● **Task requirements**
In your copy, include every line of the listing below exactly but none of the pictures.
##########
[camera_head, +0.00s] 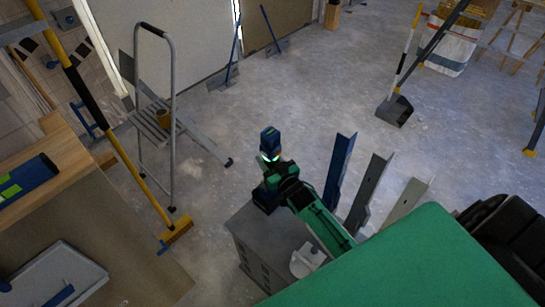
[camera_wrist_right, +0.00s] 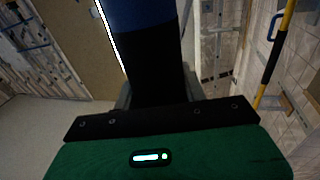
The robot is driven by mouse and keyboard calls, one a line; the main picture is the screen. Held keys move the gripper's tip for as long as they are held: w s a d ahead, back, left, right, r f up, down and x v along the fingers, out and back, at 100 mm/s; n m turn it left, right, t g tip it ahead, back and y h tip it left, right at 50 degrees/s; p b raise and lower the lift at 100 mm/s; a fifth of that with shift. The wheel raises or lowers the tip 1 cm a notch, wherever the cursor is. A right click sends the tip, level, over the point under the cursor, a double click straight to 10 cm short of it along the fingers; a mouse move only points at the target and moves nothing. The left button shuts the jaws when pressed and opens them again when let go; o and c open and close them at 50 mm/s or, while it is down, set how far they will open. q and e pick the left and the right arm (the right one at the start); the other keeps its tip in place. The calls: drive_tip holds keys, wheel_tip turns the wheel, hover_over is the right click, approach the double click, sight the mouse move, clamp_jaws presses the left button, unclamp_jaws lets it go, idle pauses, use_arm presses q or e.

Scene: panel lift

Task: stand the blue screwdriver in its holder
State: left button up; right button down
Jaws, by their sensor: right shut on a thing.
##########
● **Output of the exercise**
[camera_head, +0.00s] 
[camera_wrist_right, +0.00s] 
The robot is driven by mouse and keyboard calls, one a line; the main picture is the screen. Held keys move the gripper's tip for as long as they are held: w s a d ahead, back, left, right, r f up, down and x v along the fingers, out and back, at 100 mm/s; n m turn it left, right, t g tip it ahead, back and y h tip it left, right at 50 degrees/s; p b raise and lower the lift at 100 mm/s; a fifth of that with shift. The wheel raises or lowers the tip 1 cm a notch, wherever the cursor is. A right click sends the tip, level, over the point under the cursor, a double click straight to 10 cm short of it along the fingers; a mouse move only points at the target and moves nothing. The left button shuts the jaws when pressed and opens them again when let go; o and c open and close them at 50 mm/s or, while it is down, set how far they will open. q and e pick the left and the right arm (the right one at the start); the other keeps its tip in place. The calls: drive_tip holds keys, wheel_tip turns the wheel, hover_over is the right click, approach the double click, sight the mouse move, clamp_jaws presses the left button, unclamp_jaws lets it go, idle pauses, use_arm presses q or e.

Scene: panel lift

Task: stand the blue screwdriver in its holder
State: left button up; right button down
Jaws, by their sensor: right shut on a thing.

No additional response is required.